De um lado, temos a continuidade de uma cultura altamente judicante por parte da sociedade, de outro, temos o fomento ao incentivo de soluções por meios consensuais de resolução de conflitos e aumento da produtividade do Poder Judiciário.

Há um evidente espaço para aprimoramento da cultura de soluções consensuais de conflitos perante os patrocinadores de planos de previdência privada e fundos de pensão, tendo em vista a modesta melhora no Poder Judiciário apresentada pelos dados do Relatório. Em paralelo, não se pode descuidar do tratamento adequado das demandas judiciais por parte do setor jurídicos dos patrocinadores e EFPC, agora integralmente apresentadas em juízo digital, o que demanda uma atuação cautelosa para o tratamento de fluxo de informação, principalmente diante da celeridade imposta pelos procedimentos cartorários aprimorados por avanços tecnológicos.

Recomenda-se fomentar a cultura de soluções consensuais de conflitos antes mesmo do ajuizamento de demandas judiciais. O aprimoramento da comunicação com participantes, assistidos e beneficiário é essencial. A necessidade de aperfeiçoamento técnico dos responsáveis pelo contencioso judicial das EFPC e seus patrocinadores é também relevante, esses profissionais devem se manter atualizados com os avanços da tecnologia para implementação de soluções eficientes, acompanhados da utilização de ferramentas modernas de trabalho adequadas à melhor prestação de serviço.

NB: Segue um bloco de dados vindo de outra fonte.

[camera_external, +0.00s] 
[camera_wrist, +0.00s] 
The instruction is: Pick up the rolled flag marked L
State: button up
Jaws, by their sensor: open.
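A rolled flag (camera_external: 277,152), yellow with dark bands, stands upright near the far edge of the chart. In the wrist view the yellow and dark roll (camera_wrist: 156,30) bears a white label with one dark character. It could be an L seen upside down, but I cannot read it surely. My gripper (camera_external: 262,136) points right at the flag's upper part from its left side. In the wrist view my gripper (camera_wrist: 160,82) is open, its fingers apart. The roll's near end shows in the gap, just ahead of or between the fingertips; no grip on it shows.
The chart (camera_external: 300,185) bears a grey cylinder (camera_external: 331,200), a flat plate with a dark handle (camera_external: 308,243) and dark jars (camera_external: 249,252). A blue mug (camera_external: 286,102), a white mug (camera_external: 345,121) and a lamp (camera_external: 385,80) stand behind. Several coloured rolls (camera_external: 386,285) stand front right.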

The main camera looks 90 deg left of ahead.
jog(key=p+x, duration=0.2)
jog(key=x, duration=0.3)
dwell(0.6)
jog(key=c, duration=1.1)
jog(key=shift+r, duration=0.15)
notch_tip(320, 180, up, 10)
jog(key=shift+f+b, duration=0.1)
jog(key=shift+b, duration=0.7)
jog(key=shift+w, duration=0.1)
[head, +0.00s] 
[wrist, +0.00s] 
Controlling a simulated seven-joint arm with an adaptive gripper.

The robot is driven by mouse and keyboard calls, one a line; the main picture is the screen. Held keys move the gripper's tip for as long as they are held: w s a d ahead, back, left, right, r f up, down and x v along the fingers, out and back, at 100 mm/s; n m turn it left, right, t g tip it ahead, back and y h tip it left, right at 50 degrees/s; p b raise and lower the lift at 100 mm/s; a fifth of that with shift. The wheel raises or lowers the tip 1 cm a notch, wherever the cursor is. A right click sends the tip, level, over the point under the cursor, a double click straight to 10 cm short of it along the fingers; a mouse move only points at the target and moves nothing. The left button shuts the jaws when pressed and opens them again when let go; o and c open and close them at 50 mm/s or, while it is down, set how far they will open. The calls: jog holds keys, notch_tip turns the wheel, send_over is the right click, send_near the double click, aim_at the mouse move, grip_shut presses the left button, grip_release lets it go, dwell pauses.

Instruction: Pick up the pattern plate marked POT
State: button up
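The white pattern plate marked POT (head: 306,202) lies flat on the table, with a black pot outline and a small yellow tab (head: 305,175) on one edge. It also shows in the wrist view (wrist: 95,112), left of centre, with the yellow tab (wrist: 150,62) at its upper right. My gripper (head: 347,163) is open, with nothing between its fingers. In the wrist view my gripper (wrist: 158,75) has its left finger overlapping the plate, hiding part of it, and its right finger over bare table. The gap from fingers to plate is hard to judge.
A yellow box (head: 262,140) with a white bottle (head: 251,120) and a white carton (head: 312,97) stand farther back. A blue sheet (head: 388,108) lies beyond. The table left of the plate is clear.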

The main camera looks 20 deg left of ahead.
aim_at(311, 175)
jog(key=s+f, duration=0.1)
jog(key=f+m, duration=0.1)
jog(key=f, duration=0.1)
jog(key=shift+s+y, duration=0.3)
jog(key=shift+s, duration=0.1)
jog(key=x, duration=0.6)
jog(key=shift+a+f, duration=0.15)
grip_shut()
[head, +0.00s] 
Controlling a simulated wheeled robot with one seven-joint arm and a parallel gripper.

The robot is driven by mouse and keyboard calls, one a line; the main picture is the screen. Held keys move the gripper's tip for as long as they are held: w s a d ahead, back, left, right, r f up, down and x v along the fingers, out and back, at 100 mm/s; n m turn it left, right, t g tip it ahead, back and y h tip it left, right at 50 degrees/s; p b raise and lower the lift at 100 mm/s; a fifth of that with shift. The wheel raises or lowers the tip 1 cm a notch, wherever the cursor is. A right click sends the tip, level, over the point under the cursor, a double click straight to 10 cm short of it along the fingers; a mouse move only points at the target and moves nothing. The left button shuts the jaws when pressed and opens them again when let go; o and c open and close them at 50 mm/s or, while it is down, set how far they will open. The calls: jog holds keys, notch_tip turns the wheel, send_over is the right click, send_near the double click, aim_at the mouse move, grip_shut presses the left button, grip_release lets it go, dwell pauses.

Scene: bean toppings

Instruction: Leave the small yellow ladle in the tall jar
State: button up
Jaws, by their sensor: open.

O objetivo final é a preservação do patrimônio coletivo dos participantes e assistidos dos planos de benefícios complementares, que, ao fim e ao cabo, pode ser impactado por eventuais perdas em razão do aumento da judicialização desta relação contratual.

Sem pretensão de empreender uma análise final dos dados apresentados pelo Relatório do CNJ e mesmo diante da ausência de tratamento específico da previdência privada, é certo que os números representam indicadores para reflexão dos gestores das EFPC e seus patrocinadores.